113 Lake Street
Cairns QLD 4870
+61 7 4041 2266
On our first afternoon in Cairns, we decided to drive out of the city and into Crystal
Castles Cascades, a popular swimming hole outside of Redlynch that’s popular with the locals. Of course, any place that’s ‘popular with the locals’ will inevitably be swarmed by tourists wanting to go somewhere not-so-touristy at some point – and Crystal Cascades won’t be an exception. Thankfully, the tranquil water hole is still a relatively new discovery so when Marty and I rocked up there, we didn’t have to share swimming place with a bunch of tourists.
On our way back to Cairns city, we decided that all that swimming and sulking on my part (after watching my iPhone drop on some rocks, and seeing the screen crack) made us hungry. We didn’t want a full dinner as it was still early, just something to fill us up. After walking around trying to find somewhere half-decent, we ended up at Havana Music Café. According to cairnsdining.com, the café claims to be a ‘funky Caribbean-flavoured café bringing the intense tropical flavours of Jamaica, Cuba and Bermuda to Cairns.’ With its wooden, polished walls, upbeat reggae music and all sorts of posters from the West Indies, it’s a place that would actually feel right at home on Spanish-centric Johnston Street in Fitzroy. If that didn’t draw us in, then owner, Brett, and his friendly crew did and before long, we were sitting at a table by the window eyeing the extensive menu.
We were originally going to go for some Jamaican jerk chicken skewers so that we could compare to the stuff they churn out at Jamroc. On Brett’s recommendation, however, we ended up choosing two non-chicken tentadores (little dishes to share) to nibble on. We started off with some Jamaican salt fish cakes, which were served with lime and coriander mayonnaise ($12). The mayo, as well as all the other sauces on the menu, are ‘homemade with love from backstage’ which sounds both reassuring and sleazy at the same time. Filled with salted cod meat and then fried until golden brown, these fish cakes were, as their name suggests, salty.
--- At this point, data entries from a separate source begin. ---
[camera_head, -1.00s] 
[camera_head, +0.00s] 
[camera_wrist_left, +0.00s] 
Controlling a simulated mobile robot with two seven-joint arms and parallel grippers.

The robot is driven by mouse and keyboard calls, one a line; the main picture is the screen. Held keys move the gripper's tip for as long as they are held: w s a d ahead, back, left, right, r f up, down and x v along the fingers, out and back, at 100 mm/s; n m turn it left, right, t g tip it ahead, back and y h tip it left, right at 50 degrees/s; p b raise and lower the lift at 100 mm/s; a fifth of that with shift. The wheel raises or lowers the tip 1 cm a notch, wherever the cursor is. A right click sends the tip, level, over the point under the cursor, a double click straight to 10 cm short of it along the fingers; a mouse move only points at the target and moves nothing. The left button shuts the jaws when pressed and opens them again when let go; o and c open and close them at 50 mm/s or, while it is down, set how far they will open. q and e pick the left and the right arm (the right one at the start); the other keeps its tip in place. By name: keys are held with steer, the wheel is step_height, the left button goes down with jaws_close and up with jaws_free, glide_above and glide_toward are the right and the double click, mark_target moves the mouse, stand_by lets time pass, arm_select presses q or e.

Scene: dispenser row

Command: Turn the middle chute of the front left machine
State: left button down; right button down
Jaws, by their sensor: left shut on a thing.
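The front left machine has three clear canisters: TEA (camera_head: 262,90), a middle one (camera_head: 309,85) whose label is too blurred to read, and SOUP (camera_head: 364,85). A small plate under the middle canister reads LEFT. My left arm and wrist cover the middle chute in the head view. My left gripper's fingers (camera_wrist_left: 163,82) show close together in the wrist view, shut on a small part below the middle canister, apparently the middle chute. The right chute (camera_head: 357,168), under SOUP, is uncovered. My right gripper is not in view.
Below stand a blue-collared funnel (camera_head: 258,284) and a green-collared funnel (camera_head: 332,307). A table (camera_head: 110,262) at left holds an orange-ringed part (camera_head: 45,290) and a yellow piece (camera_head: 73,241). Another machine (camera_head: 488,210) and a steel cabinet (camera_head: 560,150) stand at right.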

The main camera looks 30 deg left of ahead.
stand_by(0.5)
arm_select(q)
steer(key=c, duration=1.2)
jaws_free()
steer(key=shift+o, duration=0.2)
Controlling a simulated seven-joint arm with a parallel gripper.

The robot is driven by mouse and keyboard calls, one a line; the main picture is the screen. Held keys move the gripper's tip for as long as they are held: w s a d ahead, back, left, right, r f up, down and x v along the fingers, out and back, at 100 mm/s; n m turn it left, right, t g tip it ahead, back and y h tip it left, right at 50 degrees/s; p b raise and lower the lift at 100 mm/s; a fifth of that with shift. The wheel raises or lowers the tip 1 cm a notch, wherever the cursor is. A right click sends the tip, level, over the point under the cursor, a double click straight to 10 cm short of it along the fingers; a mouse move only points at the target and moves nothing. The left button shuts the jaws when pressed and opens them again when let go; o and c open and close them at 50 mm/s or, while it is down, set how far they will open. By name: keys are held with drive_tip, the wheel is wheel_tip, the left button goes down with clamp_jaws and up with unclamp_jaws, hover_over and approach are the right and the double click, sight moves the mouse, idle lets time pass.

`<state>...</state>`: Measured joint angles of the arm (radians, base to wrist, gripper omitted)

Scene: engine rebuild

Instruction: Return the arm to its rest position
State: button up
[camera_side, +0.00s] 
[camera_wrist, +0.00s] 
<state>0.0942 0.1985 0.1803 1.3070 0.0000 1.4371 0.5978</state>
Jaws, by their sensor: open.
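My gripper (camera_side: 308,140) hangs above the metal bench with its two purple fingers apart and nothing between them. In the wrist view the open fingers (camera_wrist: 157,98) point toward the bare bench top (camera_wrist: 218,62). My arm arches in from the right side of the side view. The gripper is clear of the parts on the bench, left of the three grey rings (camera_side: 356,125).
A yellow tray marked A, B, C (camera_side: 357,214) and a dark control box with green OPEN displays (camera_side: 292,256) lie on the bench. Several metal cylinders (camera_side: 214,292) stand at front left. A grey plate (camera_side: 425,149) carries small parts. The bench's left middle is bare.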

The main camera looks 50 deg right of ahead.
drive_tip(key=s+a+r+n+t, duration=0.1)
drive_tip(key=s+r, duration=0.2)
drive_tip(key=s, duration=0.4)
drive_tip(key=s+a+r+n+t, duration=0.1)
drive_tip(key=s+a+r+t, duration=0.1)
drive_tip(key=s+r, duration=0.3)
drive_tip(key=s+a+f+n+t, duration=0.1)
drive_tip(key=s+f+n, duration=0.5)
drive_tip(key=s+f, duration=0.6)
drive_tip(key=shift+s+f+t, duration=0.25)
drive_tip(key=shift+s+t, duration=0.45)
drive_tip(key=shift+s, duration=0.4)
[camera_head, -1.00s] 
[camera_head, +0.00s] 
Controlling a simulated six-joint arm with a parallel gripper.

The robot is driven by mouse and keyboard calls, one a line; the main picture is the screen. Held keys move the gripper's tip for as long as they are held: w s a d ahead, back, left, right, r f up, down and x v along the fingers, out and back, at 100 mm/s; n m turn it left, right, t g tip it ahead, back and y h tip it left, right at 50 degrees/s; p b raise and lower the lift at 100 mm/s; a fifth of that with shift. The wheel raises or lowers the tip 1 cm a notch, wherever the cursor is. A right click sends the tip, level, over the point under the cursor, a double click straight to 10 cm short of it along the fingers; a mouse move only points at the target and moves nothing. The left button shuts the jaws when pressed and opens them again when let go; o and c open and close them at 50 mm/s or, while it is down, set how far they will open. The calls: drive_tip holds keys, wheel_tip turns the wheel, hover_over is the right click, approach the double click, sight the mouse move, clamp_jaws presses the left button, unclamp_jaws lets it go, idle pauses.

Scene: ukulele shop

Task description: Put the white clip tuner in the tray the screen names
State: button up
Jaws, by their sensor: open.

Now, I like fish and anything that’s salty (no dirty jokes, please) but even these fish cakes were too salty for my liking. Apart from a bit of black pepper, I couldn’t really taste anything besides salt which was disappointing. It was almost like they didn’t soak the salted cod in water long enough for all the excess salt to disappear. The lime and coriander mayonnaise, however, did provide some respite from all the sodium.
I liked the Jamaican beef patties served with spicy tomato sauce ($12), a little bit better. According to the menu, they are Jamaica’s answer to the Aussie meat pie. To me, they looked more like empanadas – not that there’s anything wrong with that because I love empanadas, heh! The first thing I noticed about them was that they were bright yellow, and this is because they have been coated in an egg and turmeric mixture. Like the fish cakes, they were also high on the salt but at least I could taste the cumin and peppers mixed in with the beef, and the tomato sauce tasted deliciously Moorish, with only the slightest hint of spices for a small kick.
We really did like the look of this café and Brett was lovely (then again, we didn’t encounter any douche-y locals in Cairns) so I do write this review with poignant reluctance. On the other hand, if by ‘intense tropical flavours,’ they really mean ‘lots and lots of salt’ then I would be hard-pressed to come back here for a meal. We paid something like $35 for two measly snacks and two drinks (one of which wasn’t even alcoholic) which means that Havana Music Café does not offer fantastic value for money if you want a feed. That said, the café’s charm, uniqueness and its friendly crew – plus a bit of live music when the sun goes down – make it a great place for drinks, better than any of the dime-a-dozen sleazy backpacker bars that overrun the Esplanade.